Dass aber mancher mit großem Namen sein Vermögen in dunklen Kanälen versickern lässt und ihm dabei von Banken auch noch bereitwillig geholfen wird, während in mittelständischen Betrieben wie dem seinen die Steuerprüfer regelmäßig zu Gast sind und jeden Cent umdrehen - das empfindet er als höchst ungerecht. Kolbe ist höflich; er lässt sich nicht zu Schimpftiraden hinreißen. Dass er Steuerbetrug aber „extrem kritisch“ sieht, gibt er gern zu Protokoll.

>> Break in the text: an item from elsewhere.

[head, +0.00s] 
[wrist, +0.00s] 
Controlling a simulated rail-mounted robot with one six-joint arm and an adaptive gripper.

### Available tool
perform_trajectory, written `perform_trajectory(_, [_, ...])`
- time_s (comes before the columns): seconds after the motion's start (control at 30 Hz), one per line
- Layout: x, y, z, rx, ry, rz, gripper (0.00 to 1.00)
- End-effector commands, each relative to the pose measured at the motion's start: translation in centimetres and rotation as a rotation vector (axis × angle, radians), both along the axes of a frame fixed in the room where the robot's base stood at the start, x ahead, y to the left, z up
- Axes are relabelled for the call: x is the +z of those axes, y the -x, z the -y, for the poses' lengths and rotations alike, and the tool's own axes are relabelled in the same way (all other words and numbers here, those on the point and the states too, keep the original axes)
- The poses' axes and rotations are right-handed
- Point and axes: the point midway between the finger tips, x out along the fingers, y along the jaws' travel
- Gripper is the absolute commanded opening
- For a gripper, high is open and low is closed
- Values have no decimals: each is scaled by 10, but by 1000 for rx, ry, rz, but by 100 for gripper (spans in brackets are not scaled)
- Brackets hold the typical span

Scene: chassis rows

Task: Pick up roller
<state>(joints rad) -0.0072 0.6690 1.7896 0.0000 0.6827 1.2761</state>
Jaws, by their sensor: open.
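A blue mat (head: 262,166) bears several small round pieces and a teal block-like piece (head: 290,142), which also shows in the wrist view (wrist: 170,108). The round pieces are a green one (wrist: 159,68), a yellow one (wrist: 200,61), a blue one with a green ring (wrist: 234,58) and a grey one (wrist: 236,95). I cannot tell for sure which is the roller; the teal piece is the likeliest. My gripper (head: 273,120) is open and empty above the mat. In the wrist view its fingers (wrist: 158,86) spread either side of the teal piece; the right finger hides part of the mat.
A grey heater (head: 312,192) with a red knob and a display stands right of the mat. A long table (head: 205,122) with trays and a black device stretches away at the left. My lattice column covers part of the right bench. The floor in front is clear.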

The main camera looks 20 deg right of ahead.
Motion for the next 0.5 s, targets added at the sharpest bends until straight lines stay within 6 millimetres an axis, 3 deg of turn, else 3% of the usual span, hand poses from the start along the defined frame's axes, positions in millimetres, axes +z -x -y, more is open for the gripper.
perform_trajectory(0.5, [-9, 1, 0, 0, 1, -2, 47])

Wobei er von Betrug nicht spricht, sondern eher von „gewissen unvorstellbaren Handlungen“. Was diese allerdings nur um so schmutziger erscheinen lässt...

An Gebäuden Pflicht

Wenn aber Briefkastenfirmen als Kunden nicht gern gesehen sind - wer kauft die Kisten dann? Alle, sagt Kolbe - zumindest alle, die ein Haus besitzen. Sie müssen sogar. Briefkästen sind „Pflichtbestandteil eines Gebäudes“. Über gestalterische und funktionale Qualitäten sagt derlei Pflicht zwar noch nichts; ein Spaziergang in einer Reihenhaussiedlung macht schnell klar, dass auch der Briefkastensektor verbreitet einer ästhetischen Wüste gleicht.

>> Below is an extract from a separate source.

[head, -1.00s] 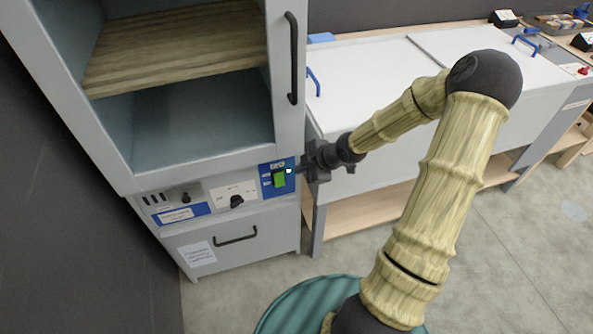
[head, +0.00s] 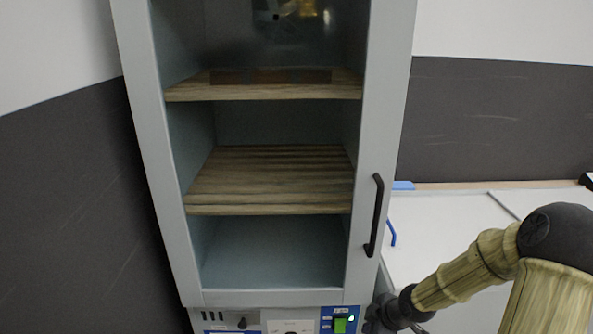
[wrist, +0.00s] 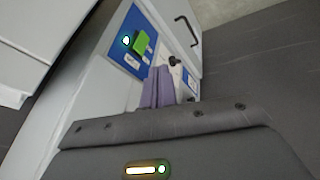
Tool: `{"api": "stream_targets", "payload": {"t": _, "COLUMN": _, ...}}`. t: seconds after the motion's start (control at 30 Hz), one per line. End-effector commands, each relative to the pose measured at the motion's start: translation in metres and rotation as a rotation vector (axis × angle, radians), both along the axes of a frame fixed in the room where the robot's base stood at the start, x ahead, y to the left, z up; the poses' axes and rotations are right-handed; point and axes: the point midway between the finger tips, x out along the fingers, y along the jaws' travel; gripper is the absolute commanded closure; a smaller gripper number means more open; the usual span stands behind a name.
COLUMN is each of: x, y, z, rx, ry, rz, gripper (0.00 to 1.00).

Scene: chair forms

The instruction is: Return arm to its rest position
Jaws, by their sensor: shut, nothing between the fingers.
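My gripper (head: 372,318) is low in the head view, at the end of my tan and black arm (head: 470,277), which reaches in from the right. It is just right of the cabinet's lower control panel. In the wrist view my gripper's purple fingers (wrist: 159,80) are together, with nothing between them. They point towards the panel with the green switch (wrist: 141,44), which has a lit white light beside it. The green switch also shows at the bottom of the head view (head: 340,325). I cannot tell the exact gap between fingers and panel.
A tall grey cabinet (head: 156,190) with wooden shelves (head: 270,180) stands in front, its black door handle (head: 374,215) close above my gripper. A white worktop (head: 440,225) with a blue handle (head: 391,233) lies to the right, under my arm.

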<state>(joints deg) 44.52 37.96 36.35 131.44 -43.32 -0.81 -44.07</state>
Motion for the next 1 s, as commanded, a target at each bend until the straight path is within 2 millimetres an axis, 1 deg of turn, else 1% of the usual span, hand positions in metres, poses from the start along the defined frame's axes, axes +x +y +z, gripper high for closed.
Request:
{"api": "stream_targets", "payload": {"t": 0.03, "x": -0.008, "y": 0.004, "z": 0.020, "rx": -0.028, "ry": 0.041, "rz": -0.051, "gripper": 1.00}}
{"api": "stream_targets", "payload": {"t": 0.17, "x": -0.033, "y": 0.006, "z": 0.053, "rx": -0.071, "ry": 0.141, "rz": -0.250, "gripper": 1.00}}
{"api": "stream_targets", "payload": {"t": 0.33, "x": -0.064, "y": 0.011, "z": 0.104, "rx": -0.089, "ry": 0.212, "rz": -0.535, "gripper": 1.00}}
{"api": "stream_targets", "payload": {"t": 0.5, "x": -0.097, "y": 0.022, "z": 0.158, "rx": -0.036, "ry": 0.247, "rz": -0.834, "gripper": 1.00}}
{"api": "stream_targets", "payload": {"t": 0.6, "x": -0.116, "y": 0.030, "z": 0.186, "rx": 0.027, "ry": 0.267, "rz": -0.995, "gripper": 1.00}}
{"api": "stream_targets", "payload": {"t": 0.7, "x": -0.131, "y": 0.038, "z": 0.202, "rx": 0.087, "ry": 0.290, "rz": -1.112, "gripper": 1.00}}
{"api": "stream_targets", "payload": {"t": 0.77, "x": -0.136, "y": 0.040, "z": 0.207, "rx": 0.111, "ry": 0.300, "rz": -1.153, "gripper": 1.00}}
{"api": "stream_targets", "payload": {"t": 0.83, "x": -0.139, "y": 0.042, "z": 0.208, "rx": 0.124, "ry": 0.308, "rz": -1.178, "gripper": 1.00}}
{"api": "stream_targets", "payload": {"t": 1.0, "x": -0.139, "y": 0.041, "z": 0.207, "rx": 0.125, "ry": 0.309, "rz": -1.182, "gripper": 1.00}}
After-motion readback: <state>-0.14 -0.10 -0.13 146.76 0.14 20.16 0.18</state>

„Da stehen Häuser für 300 000 Euro, vor denen an einem Holzpfahl ein Discounterkasten für 19,99 hängt“, sagt Kolbe. Bei „Max Knobloch“ gibt es schlichte, solide und preiswerte Modelle, es gibt aber auch die Ferraris unter den Posteinwurfkisten. Ein Modell, für das dem Unternehmen 2013 ein „Red Dot Design Award“ verliehen wurde, lässt äußerlich zunächst das zentrale Gestaltungselement vermissen: den Einwurfschlitz. Der enthüllt sich erst, wenn das knallrote Gehäuse nach vorn gezogen wird. Liegt der Brief in der Kiste, gleitet es sanft in die Ausgangsposition zurück.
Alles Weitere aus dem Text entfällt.